Que l'on me comprenne bien : je n'aurais pas la naïveté d'imaginer que tout ce qui est petit ou confidentiel en musique est merveilleux. Ce serait un cliché indie-freak dont il y aurait lieu de se moquer. Mais tout de même, ceci : ne pas se compromettre trop avec les marchands du temple, alors même que l'on aurait dans les amplis la monnaie d'échange nécessaire, n'est-ce pas déjà un gage d'intégrité ? Et il est certain que General Bye Bye a tous les arguments pour jouer dans la cour des grands.
Blood on my keyboard, mini-album enregistré sous haute pression (vingt-quatre heures dans les temps morts d'une tournée étatsunienne), signe le retour de General Bye Bye en trio. Les aléas de la vie. Forcément, la référence à Blonde Redhead semblera moins nette à ceux qui l'avaient surtout perçue dans le chant féminin.

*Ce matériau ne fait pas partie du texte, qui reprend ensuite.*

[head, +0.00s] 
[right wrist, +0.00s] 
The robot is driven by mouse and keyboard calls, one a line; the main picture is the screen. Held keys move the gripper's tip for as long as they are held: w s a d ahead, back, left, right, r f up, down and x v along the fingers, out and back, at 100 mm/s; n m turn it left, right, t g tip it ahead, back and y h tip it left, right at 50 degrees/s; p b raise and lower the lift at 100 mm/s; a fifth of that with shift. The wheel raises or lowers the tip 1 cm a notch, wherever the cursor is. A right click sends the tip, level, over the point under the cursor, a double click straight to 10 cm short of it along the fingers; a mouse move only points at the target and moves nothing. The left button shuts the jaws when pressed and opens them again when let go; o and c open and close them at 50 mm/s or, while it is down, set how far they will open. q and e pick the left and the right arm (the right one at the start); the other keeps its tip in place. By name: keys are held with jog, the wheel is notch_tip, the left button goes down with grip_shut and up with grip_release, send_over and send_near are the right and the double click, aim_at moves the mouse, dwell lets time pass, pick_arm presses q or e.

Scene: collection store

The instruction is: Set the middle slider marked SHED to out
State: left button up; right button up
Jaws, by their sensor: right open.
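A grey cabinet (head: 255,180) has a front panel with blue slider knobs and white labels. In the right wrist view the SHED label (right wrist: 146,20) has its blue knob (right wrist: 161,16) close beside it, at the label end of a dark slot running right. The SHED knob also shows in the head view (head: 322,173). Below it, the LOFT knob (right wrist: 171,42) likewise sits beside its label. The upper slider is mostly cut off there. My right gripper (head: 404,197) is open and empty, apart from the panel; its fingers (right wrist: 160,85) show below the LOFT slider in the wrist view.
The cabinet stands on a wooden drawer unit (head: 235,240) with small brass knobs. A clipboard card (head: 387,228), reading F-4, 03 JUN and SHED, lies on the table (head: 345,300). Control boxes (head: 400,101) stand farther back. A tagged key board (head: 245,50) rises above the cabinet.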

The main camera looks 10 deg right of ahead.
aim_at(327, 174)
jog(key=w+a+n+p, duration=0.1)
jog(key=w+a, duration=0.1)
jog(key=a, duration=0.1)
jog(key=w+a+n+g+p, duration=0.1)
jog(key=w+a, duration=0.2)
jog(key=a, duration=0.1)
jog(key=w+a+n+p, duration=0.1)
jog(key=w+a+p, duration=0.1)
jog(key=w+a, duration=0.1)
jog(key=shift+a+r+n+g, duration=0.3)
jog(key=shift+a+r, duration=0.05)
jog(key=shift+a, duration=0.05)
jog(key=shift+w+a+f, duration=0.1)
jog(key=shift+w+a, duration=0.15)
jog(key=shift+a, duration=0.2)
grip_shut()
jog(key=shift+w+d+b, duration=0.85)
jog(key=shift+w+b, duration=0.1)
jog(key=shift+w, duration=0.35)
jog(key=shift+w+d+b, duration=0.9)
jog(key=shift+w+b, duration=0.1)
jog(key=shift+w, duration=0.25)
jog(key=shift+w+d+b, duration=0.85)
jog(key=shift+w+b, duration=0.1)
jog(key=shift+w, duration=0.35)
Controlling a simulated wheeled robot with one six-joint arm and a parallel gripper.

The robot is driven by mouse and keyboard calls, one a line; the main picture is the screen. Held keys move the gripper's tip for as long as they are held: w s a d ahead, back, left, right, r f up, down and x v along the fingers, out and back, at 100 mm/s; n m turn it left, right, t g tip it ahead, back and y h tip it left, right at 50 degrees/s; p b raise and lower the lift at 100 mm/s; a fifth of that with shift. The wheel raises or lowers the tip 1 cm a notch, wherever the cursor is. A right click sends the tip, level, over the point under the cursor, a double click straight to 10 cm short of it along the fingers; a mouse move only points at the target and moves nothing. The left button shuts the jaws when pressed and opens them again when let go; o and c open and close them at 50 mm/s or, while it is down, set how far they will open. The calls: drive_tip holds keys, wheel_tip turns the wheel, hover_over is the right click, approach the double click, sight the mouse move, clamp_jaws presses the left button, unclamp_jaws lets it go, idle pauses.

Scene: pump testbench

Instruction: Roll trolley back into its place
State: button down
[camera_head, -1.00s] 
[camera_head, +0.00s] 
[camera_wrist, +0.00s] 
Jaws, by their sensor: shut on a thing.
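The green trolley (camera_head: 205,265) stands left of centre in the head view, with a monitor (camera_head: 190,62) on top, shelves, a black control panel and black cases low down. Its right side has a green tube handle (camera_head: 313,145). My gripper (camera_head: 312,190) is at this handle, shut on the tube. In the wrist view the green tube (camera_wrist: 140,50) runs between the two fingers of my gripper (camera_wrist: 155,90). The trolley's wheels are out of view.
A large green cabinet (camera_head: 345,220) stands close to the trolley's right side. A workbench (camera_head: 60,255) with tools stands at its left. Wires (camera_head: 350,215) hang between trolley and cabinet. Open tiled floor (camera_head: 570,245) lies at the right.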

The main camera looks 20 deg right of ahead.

Pourtant, ce nouvel opus reste à ce détail prêt dans l'exact prolongement de Girouette (l'excellent premier album, de 2010) : toujours ce mélange de rock et d'une pop synthétique, voire caoutchouc ("Emmylou") ; on y tente aussi d'autres intonations, des accents d'une folie claustrophobe que n'aurait pas reniés Roger Waters derrière un certain mur ("Wrong side of the water") aux accords d'une manière de jazz neurasthénique accompagnant les lamentations d'un bouffon amoureux sur "Legs in the dark" ("but even jesters cry", aurait dit l'autre, souvenez-vous).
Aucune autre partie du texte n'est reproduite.